By and large, those signings have coalesced with Luis Enrique’s vision, even if there are exceptions. Skriniar, an opportunistic pickup on a free, never looked to have a place in the side. Reports suggest that the manager, not yet in place at the time of his arrival, was opposed to the transfer. Then there is the case of Randal Kolo Muani, the most expensive transfer of the Campos era and also the biggest disappointment. Kolo Muani simply doesn’t fit in with Luis Enrique’s vision and so he was forced to rebuild his career at Juventus in the second half of the season.

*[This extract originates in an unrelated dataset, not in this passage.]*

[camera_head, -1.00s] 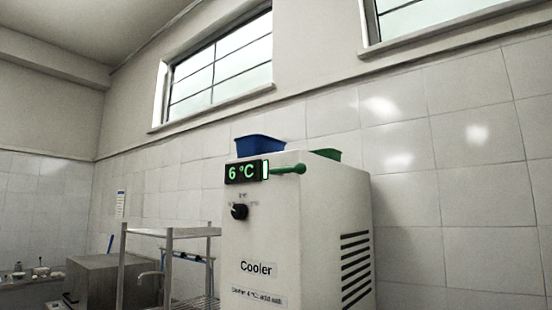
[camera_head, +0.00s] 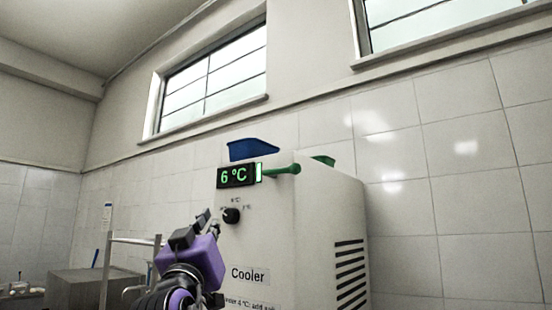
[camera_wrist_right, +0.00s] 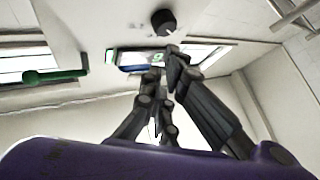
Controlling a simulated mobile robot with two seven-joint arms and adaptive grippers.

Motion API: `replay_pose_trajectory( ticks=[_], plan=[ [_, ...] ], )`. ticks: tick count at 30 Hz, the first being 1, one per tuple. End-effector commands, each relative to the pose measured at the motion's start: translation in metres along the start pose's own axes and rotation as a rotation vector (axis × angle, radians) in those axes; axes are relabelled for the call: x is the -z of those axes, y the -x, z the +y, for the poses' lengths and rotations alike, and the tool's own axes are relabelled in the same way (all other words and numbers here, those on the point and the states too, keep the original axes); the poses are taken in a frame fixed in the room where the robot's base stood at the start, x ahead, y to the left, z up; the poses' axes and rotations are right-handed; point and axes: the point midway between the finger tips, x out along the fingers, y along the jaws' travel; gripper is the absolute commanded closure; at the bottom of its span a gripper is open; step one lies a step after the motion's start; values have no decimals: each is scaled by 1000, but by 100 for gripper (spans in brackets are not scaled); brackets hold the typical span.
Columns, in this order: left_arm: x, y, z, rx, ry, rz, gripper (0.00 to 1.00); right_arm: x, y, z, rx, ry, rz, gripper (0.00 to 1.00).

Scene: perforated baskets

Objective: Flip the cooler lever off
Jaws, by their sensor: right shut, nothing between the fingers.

Ramos, too, available for transfer this summer, has not made his mark, with Luis Enrique opting to play Dembélé through the middle. That choice has certainly been justified, but it has left over €150m worth of talent on the bench, or out on loan. At PSG, such a faux-pas is relatively inconsequential, as Saturday night showed.

But there are significantly more success stories than failures. Ruiz, Vitinha, and João Neves were all brought in by Campos to create what is most dynamic and technically gifted midfield in Europe; Willian Pacho, a relative unknown, was the best defender in Ligue 1 last season and was the origin of PSG’s second against Inter; then there are the homegrown talents: Désiré Doué and Bradley Barcola. Neither came cheap but simply casting an eye over the incredible pool of domestic talent marks a break from the previous regime. Some of their purchases seem no-brainers, hardly even worthy of praise, but PSG moved on them when others did not.
Another obvious choice has been the one to lean on the club’s academy. The way in which Kinglsey Coman, Christopher Nkunku and Mike Maignan were permitted to leave, rather than providing a pathway to success at the Parc des Princes has been a stick with which to beat PSG during the QSI era. With Warren Zaïre-Emery and now Senny Mayulu breaking through, the culture has changed.
The end of the galácticos era could have marked an end to PSG’s bid for their holy grail, the Champions League. Domestic rivals even may have smelt blood in the summer, however, Campos’ revolution has ushered in a new age of dominance, one that has taken Les Parisiens to even greater heights.